Achieving the challenging system throughputs on a single-chip solution leaves little room for inefficiencies on the software architecture and implementation. As such, close cooperation between software and hardware development teams is crucial during architecture and implementation phases. The work presented focuses on the challenges imposed on the GPP Power Architecture e500 processor software architecture and the optimum solution to such challenges as reached by close cooperation between 3rd party software developers and Freescale.
Using Linux as a fast-path OS architecture
In order to achieve portability, debugability, and code re-use targets, Linux is an obvious choice for the OS for the small-cell platform. However, as well known in the industry, Linux is not capable of achieving the 1 mSec hard real-time deadlines required for LTE (long term evolution) applications. Two industry approaches exist to enhance Linux to achieve real-time deadlines:
Real-Time Linux (Figure 3) approaches such as Real-Time Linux and the Xenomai development framewor. Such approaches create an isolated real-time environment in parallel to Linux by trapping interrupts. This means that applications need to be ported to the thin kernel that is provided by the real-time portion of Linux. Besides this drawback, debugability can be an issue (the standard user space Linux toolset is not available).
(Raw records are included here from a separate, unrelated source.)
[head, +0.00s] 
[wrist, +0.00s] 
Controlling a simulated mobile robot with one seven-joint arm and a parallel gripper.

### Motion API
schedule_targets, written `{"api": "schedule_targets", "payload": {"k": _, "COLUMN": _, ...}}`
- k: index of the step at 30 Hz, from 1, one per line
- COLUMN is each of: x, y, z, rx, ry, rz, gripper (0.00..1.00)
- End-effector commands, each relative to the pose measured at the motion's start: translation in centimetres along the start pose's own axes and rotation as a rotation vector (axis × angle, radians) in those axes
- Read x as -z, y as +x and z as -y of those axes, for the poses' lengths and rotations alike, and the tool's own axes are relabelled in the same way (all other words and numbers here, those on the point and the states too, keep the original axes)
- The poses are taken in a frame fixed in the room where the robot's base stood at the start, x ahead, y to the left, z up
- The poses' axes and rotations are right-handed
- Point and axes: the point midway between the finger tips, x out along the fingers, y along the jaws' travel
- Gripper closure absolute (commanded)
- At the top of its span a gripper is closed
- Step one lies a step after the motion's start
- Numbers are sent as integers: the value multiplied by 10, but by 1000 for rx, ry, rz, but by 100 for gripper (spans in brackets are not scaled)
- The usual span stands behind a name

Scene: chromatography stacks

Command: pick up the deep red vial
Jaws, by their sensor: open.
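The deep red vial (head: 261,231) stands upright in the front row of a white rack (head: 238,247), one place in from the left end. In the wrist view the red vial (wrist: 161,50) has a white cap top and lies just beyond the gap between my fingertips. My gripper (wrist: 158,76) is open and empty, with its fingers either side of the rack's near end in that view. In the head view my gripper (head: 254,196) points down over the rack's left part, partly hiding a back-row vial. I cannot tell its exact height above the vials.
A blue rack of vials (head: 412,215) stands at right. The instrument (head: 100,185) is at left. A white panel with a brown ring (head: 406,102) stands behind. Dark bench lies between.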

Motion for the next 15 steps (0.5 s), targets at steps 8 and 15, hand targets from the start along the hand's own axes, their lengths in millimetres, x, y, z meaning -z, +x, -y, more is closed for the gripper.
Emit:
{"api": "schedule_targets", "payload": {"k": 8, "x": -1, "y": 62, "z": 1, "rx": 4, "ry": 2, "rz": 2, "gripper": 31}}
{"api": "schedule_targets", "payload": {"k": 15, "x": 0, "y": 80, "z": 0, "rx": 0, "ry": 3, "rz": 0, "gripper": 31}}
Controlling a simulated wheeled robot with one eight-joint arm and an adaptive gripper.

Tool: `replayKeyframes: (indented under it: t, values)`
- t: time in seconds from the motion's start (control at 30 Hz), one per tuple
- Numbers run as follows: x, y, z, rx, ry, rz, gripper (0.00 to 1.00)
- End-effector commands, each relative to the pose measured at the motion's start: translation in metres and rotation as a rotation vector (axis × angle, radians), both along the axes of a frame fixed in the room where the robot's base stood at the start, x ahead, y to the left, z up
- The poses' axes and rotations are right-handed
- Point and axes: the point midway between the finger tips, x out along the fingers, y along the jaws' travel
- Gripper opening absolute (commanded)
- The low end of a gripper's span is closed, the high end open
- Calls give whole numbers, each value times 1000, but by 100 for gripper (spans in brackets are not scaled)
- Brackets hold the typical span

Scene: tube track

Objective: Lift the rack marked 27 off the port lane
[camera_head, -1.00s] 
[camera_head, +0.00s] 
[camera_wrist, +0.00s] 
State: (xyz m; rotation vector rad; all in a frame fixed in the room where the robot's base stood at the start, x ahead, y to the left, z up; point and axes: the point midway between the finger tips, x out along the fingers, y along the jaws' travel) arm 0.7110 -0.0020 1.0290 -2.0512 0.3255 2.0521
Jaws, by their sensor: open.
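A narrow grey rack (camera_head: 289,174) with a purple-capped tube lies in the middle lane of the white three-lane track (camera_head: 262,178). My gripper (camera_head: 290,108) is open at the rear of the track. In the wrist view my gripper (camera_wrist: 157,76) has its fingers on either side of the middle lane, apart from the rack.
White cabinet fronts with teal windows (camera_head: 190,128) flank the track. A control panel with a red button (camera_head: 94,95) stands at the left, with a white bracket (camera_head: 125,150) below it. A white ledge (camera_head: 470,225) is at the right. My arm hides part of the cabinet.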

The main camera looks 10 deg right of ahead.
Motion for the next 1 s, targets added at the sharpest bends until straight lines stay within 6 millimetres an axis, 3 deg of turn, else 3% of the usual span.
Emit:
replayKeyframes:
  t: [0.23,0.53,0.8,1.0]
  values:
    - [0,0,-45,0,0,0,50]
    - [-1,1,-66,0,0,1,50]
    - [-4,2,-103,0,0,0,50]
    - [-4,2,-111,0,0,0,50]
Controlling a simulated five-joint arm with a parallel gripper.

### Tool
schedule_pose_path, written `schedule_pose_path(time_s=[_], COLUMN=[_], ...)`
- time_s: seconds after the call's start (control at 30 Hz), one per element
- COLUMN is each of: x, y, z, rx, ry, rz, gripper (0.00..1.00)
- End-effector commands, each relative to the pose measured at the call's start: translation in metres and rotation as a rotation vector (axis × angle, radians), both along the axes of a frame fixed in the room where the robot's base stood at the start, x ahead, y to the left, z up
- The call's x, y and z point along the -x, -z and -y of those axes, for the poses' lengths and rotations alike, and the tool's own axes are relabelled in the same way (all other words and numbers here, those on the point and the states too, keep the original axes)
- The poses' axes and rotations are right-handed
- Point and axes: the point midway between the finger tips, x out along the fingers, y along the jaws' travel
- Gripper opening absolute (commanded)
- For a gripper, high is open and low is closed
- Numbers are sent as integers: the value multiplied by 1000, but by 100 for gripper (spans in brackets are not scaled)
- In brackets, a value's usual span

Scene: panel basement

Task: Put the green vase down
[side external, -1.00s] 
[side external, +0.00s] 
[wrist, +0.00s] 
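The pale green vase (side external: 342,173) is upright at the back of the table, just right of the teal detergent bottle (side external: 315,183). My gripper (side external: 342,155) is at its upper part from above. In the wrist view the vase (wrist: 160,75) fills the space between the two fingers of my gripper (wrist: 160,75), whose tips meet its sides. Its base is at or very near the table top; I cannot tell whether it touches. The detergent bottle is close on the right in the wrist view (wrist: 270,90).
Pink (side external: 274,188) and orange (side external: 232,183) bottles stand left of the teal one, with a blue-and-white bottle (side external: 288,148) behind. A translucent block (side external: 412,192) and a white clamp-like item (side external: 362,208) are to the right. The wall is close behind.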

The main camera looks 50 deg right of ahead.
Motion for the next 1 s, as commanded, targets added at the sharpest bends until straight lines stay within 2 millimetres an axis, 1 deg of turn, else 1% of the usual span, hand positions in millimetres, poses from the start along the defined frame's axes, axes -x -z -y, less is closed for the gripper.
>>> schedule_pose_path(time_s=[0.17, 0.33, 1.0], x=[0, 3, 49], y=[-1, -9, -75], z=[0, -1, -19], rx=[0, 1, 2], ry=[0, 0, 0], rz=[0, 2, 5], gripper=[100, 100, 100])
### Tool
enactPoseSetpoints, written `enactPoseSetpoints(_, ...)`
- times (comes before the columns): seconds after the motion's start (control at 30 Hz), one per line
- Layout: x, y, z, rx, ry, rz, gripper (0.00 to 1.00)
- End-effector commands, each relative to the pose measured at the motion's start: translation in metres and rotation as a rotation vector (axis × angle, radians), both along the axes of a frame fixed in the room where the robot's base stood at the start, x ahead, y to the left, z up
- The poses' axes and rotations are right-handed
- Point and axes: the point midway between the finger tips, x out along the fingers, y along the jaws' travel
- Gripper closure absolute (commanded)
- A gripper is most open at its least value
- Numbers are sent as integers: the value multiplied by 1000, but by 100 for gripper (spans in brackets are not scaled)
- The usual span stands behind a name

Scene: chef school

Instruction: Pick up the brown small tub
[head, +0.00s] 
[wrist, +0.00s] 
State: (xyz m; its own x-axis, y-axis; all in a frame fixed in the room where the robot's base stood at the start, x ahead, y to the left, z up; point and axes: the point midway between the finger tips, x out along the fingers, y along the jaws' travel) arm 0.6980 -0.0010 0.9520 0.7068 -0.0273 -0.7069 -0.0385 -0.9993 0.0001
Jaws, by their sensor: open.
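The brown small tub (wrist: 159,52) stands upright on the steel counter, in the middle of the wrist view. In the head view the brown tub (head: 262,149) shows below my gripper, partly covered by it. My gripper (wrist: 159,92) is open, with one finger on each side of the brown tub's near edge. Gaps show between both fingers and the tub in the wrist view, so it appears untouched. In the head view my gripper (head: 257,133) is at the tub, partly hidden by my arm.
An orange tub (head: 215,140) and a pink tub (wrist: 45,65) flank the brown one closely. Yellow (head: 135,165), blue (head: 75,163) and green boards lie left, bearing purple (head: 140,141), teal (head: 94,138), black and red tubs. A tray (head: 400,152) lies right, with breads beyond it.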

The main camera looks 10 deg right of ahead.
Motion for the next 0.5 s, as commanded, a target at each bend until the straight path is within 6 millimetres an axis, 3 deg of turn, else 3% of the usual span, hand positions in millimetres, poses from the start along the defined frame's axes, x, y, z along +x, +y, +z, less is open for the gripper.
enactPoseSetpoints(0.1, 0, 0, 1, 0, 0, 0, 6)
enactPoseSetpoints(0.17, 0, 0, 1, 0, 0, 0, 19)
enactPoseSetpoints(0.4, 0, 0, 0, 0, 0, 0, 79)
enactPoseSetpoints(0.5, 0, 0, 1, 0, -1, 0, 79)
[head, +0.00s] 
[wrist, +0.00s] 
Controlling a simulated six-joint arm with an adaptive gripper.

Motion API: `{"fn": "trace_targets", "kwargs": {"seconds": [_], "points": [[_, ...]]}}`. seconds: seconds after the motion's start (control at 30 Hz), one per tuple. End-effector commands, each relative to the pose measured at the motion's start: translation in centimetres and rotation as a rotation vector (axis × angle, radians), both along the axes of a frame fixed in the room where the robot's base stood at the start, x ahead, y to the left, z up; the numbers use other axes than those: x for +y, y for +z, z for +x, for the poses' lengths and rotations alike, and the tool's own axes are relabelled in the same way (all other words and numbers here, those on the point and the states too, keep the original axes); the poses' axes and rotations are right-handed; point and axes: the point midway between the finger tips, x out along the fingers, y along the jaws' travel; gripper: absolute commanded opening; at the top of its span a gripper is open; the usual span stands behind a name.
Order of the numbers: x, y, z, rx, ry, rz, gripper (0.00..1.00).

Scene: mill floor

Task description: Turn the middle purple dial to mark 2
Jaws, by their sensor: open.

Approaches that enhance the Linux kernel to make it fully pre-emptible and real-time capable (Figure 4). The PREEMPT_real-time patches by Ingo Molnar convert Linux into a fully pre-emptible kernel with predictable response time without loss of debugability and with limited performance impact.
We chose the PREEMPT_real-time approach for the base station application. Performance was benchmarked (Figure 5) to be reliably below 50μS using the cyclic test benchmarks.
Note that even though the PREEMPT_real-time patches minimize the latency to be well within the 1 mS boundary imposed by the LTE standard, the performance is still an order of magnitude worse than that of a true real-time OS.
Given this worst-case latency to be assumed with task switching, the user-space, data path portion of the L2 application is separated into a minimum number of threads that allow partitioning between hard and soft real-time. Scheduling of tasks within a thread is done by the application. As shown in Figure 6, this allows two main threads defined as:
- Hard real-time - Scheduler, MAC, and RLC components, with deadline-driven execution times.
- Optionally, the uplink MAC/RLC components can be executed in a separate thread that doesn’t have a strict deadline
- Soft real-time – PDCP, GTP, UDP components, with throughput/performance requirements but no execution deadline.
Note that system calls that are executed from the fast path code effectively translate to ‘Linux tasks’ that are scheduled by the kernel. Performance requirements dictate that such task switch overhead cannot be accepted. As a result, all drivers called from the user-space application (e.g. L2/L1 interface, PDCP ciphering) are implemented as user-space-only drivers using the UIO framework http://lwn.net/Articles/232575/. Also, as part of the performance optimization efforts, care is taken to remove all but the necessary system calls from the remainder application components.
Note that the overall goal of minimizing system calls is the main driver for performance-related design decisions throughout the software architecture process.